Job
Give the number of lines that contain the string "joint", please, and nothing else.
•••••
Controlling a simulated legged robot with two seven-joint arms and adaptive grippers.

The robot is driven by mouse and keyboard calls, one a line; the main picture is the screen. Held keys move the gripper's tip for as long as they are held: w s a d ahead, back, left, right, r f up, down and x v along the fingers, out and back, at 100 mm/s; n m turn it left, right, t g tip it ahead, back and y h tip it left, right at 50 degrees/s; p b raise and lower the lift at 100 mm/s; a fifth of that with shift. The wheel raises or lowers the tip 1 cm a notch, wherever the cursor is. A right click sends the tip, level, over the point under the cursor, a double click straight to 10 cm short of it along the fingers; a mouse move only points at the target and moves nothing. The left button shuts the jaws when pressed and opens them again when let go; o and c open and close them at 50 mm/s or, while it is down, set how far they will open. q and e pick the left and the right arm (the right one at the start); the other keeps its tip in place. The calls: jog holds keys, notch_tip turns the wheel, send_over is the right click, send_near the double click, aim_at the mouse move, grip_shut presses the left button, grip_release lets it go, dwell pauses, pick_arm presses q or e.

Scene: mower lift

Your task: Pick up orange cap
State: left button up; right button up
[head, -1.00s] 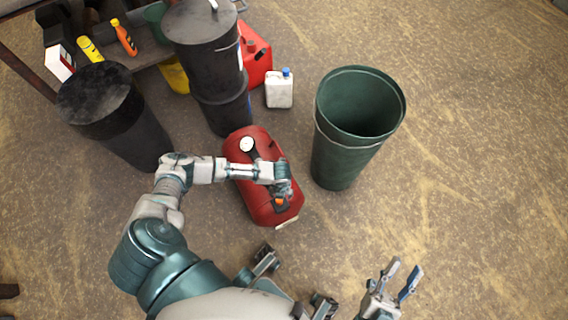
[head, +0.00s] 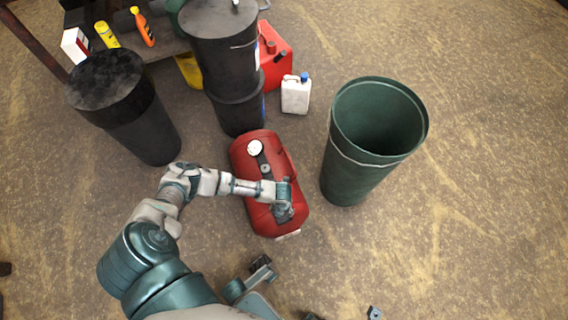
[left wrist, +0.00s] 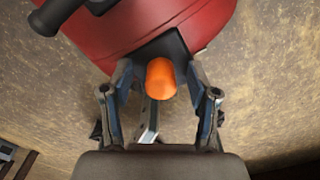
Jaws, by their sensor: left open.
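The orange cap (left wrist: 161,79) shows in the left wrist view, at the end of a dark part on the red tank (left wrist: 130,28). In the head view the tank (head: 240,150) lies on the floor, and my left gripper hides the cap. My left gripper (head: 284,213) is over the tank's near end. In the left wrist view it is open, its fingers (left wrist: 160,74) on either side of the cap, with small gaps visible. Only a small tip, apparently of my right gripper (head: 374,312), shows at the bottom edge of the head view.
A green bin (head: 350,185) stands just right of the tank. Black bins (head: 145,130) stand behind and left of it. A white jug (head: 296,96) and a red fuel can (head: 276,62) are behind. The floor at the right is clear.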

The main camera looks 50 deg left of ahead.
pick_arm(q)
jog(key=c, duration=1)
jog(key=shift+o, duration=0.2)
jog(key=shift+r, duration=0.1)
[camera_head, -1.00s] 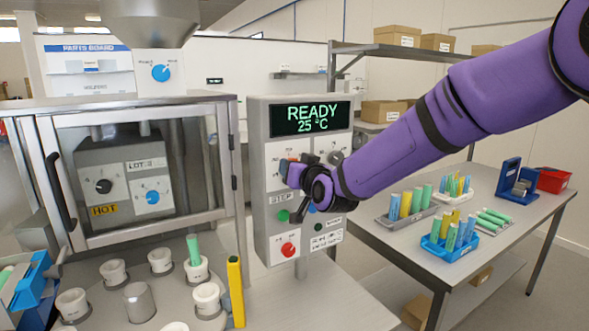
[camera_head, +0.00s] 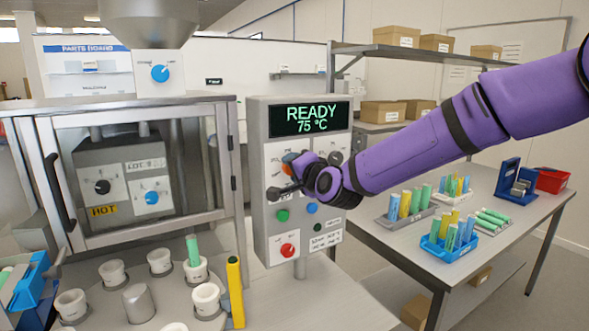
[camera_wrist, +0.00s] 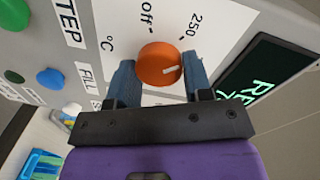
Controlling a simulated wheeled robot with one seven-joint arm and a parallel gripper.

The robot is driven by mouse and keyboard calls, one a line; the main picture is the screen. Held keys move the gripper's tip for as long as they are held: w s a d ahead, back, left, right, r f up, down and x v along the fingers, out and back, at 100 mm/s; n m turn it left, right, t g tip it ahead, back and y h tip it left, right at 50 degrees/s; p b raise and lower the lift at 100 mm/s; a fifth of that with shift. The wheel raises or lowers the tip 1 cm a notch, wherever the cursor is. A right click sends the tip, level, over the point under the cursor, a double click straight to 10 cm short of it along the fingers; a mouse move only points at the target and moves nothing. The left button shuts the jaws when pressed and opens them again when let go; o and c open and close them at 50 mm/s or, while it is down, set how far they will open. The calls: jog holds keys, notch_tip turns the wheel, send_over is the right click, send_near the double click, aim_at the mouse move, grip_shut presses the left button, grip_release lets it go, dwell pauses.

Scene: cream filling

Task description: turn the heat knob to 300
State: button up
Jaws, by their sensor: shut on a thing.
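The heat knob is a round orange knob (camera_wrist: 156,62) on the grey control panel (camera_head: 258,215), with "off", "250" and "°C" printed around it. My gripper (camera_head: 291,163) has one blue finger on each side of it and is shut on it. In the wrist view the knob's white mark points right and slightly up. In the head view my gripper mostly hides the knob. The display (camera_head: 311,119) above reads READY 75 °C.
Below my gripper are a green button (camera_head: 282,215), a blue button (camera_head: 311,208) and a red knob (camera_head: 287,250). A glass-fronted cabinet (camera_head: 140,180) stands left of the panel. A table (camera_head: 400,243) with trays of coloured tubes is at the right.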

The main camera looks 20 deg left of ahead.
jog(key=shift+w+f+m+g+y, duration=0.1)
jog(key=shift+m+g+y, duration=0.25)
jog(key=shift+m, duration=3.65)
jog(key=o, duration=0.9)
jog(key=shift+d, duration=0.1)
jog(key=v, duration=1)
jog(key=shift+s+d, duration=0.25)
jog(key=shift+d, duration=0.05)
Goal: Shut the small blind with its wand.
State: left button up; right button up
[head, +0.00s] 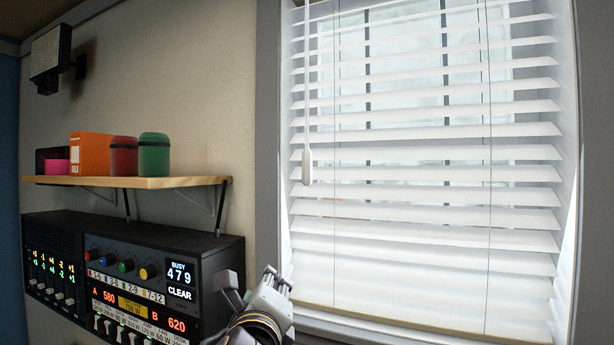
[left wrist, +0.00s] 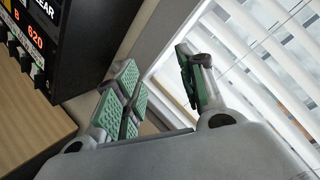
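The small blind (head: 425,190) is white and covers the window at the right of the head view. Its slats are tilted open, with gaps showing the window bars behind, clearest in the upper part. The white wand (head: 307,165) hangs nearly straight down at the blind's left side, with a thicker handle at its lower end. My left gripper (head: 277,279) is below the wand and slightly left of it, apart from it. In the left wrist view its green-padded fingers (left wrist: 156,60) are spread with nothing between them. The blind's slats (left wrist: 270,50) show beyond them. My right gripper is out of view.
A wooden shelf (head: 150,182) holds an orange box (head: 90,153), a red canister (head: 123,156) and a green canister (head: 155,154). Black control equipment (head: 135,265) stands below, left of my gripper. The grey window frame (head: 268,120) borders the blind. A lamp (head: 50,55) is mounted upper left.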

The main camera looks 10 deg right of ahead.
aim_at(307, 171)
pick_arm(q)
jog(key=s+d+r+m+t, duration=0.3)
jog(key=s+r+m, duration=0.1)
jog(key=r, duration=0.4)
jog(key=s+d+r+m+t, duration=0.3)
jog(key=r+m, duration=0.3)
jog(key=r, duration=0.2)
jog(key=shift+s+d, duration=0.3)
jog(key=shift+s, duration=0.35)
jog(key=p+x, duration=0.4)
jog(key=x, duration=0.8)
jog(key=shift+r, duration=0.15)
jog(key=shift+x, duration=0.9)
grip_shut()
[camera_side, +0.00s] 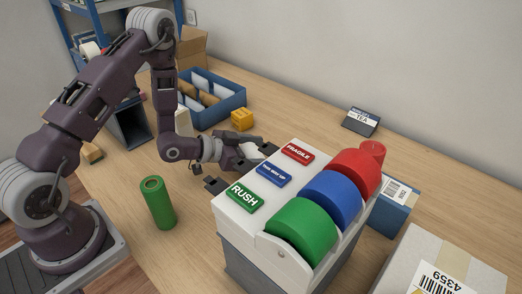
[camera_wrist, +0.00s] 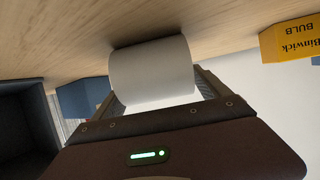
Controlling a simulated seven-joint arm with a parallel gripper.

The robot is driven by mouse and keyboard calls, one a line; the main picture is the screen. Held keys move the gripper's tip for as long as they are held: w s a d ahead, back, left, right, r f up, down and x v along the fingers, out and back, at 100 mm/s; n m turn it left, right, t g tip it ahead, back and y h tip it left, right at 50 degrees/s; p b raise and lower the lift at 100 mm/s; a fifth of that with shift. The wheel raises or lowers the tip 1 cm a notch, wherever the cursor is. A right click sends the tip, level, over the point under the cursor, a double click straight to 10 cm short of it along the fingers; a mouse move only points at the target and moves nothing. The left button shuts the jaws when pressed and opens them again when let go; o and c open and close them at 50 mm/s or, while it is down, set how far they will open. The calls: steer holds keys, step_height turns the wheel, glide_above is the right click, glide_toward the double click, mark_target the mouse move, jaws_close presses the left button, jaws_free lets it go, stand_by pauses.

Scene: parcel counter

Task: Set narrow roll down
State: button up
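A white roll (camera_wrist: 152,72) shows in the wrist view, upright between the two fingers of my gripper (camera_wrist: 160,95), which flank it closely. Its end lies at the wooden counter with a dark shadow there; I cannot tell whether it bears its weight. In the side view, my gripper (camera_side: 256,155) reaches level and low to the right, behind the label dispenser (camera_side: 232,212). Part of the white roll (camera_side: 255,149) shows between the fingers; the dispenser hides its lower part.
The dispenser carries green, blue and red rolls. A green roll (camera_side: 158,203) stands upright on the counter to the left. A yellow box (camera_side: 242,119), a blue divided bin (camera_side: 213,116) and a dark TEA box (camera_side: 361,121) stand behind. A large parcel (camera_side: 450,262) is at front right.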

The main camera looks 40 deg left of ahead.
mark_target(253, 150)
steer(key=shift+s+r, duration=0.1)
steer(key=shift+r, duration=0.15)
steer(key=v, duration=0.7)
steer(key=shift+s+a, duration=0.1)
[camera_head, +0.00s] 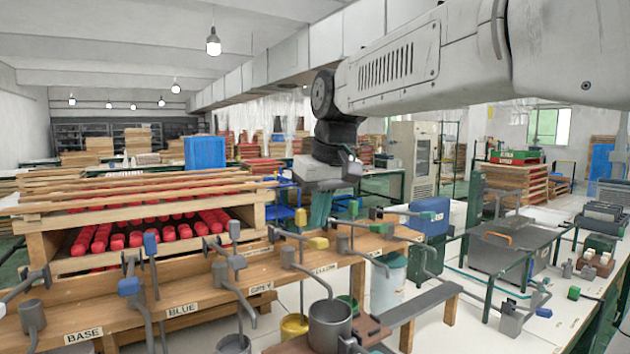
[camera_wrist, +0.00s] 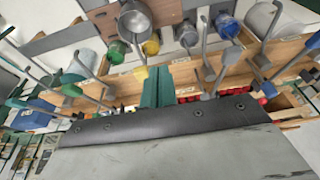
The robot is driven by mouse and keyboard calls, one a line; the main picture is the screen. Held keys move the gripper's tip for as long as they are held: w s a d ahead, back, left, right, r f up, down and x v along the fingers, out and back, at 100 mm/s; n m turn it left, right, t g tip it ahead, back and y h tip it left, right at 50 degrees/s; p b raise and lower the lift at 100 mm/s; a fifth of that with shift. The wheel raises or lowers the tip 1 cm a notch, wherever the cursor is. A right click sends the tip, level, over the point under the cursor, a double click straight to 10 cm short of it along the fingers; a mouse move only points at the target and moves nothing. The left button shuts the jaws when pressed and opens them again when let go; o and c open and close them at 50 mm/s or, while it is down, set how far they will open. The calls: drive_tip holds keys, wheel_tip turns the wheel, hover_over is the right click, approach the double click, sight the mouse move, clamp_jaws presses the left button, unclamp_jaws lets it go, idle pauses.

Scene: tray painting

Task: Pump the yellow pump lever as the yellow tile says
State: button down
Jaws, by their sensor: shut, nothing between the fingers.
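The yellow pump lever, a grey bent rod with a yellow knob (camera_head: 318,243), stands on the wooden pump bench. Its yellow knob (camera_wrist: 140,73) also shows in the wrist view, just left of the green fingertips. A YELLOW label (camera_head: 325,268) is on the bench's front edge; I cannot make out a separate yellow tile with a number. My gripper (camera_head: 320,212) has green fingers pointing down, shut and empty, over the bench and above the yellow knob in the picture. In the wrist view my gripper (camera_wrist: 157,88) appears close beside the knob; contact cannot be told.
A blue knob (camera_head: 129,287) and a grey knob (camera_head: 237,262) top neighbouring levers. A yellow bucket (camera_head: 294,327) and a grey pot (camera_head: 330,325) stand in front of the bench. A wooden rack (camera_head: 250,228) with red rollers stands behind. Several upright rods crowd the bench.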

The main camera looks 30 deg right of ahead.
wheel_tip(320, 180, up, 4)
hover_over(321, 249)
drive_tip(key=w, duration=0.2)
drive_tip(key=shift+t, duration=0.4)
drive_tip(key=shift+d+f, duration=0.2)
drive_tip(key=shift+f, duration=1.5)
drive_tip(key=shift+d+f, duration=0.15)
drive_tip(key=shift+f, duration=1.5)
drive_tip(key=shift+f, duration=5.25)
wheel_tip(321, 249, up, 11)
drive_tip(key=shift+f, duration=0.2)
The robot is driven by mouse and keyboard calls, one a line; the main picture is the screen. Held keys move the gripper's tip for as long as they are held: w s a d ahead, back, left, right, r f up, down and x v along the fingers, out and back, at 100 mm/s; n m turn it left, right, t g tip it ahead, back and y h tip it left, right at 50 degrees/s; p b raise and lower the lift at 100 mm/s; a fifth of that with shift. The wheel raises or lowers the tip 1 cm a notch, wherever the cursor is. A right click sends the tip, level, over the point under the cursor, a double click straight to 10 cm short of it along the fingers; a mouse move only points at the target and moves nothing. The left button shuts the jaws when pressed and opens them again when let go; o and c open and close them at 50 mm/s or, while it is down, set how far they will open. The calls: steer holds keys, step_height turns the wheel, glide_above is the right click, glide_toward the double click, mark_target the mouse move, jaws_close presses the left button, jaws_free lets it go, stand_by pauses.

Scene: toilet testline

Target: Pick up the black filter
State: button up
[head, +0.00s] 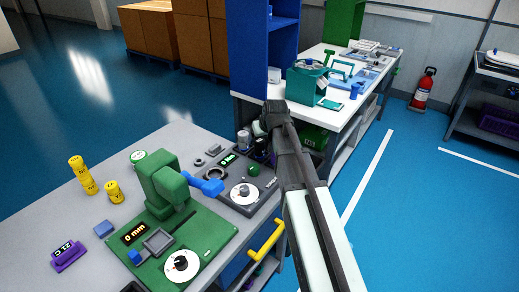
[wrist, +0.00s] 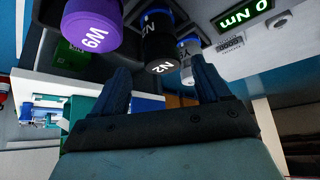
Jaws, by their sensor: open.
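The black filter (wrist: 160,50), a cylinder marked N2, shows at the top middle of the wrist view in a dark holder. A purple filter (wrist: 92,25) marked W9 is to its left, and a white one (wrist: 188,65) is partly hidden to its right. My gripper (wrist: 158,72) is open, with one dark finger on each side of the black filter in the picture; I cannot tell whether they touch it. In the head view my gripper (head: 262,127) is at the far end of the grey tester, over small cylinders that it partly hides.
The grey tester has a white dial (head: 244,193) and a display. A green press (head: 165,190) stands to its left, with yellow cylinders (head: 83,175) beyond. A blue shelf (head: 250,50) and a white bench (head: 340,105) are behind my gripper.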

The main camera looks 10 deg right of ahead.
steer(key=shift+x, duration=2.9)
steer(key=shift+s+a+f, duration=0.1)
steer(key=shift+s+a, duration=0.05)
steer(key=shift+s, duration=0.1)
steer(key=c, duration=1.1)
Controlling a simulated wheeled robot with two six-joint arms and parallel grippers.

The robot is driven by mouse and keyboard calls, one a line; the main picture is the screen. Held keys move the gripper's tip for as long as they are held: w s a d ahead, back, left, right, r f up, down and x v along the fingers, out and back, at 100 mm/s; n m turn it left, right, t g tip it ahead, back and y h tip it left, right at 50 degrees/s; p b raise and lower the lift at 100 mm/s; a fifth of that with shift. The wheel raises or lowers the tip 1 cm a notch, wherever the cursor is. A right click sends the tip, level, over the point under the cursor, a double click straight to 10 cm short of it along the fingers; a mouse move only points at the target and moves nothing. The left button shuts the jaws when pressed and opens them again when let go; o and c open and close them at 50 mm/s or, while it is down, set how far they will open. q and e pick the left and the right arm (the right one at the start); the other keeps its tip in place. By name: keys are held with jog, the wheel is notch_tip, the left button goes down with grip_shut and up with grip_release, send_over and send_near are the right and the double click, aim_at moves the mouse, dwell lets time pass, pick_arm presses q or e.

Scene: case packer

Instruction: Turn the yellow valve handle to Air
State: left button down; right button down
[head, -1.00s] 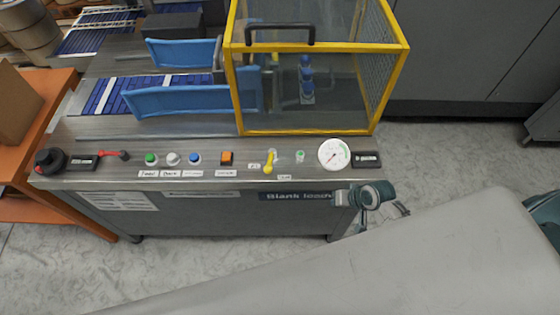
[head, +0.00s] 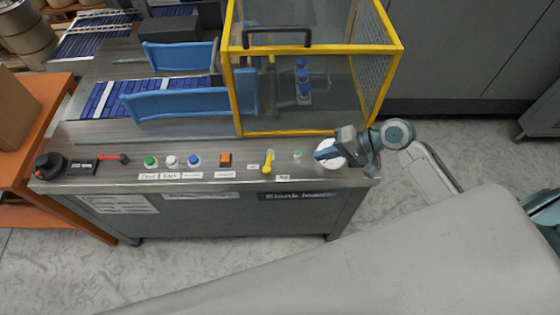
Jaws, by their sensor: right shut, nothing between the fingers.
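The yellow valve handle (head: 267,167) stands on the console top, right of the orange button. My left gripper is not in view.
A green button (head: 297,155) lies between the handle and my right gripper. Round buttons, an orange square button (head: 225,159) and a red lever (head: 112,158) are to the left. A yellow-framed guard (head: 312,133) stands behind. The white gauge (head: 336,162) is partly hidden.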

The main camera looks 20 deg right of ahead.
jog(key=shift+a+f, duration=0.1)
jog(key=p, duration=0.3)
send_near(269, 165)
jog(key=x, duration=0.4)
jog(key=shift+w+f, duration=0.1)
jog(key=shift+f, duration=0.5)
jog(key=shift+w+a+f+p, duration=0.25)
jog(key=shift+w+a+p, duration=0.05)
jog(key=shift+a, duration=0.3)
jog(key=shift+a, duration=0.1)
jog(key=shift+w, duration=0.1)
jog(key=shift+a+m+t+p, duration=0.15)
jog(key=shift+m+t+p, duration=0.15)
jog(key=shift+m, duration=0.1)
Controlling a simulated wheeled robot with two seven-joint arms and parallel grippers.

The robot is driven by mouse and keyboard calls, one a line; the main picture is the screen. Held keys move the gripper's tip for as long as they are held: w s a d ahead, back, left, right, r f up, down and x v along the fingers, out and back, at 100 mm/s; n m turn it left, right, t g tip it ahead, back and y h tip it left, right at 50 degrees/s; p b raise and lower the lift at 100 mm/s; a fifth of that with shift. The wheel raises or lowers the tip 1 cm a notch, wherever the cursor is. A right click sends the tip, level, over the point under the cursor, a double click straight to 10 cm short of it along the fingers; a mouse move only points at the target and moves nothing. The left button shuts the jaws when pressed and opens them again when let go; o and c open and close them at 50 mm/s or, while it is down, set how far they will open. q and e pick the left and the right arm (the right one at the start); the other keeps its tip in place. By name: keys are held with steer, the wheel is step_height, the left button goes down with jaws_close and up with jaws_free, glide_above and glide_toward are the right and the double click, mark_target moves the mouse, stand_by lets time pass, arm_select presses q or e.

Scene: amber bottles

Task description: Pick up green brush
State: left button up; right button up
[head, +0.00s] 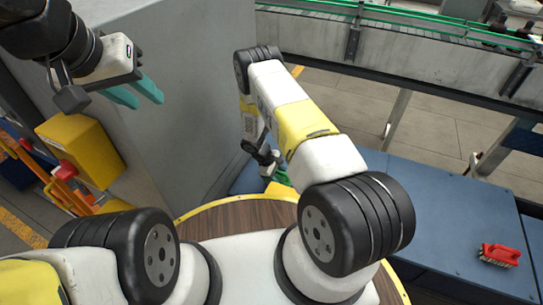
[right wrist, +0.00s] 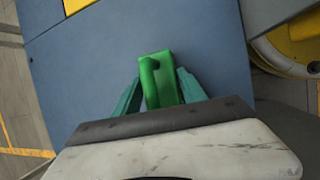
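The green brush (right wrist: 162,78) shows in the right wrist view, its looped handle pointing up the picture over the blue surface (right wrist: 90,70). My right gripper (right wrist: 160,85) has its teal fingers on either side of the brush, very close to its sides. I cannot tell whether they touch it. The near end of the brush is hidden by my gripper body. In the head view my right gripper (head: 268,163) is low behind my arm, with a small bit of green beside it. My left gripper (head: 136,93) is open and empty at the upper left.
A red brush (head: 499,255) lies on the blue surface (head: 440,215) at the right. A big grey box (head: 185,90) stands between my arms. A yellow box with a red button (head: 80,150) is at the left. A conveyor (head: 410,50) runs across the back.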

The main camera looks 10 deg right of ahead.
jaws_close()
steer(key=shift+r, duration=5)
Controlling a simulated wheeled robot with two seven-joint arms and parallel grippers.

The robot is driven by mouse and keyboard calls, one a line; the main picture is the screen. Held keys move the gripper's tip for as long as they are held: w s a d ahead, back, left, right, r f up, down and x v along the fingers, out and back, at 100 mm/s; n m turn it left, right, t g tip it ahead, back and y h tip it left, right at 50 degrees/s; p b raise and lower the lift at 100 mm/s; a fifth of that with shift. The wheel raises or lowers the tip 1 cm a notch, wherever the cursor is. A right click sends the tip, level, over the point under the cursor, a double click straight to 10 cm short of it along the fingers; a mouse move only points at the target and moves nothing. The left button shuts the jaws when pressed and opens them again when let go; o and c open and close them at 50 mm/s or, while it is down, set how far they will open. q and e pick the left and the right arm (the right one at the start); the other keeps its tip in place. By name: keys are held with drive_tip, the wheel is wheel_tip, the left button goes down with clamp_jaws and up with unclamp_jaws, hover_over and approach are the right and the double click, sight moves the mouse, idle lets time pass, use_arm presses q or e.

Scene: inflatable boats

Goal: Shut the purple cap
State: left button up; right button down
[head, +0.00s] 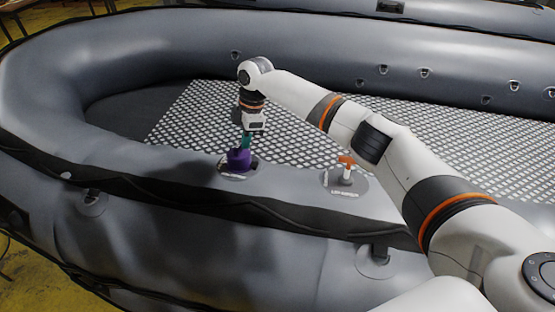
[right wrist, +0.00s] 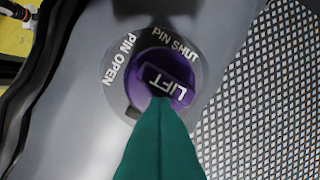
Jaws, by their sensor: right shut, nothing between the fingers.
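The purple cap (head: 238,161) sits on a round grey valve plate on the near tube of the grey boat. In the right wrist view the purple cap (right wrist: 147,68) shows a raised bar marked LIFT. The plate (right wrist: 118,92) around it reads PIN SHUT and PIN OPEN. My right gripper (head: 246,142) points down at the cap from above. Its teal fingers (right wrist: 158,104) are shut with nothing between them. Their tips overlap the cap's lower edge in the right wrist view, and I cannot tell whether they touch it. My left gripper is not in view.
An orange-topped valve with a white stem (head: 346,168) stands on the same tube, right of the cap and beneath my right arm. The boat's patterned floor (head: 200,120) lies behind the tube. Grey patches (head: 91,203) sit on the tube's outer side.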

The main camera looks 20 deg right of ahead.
•••••
The response
6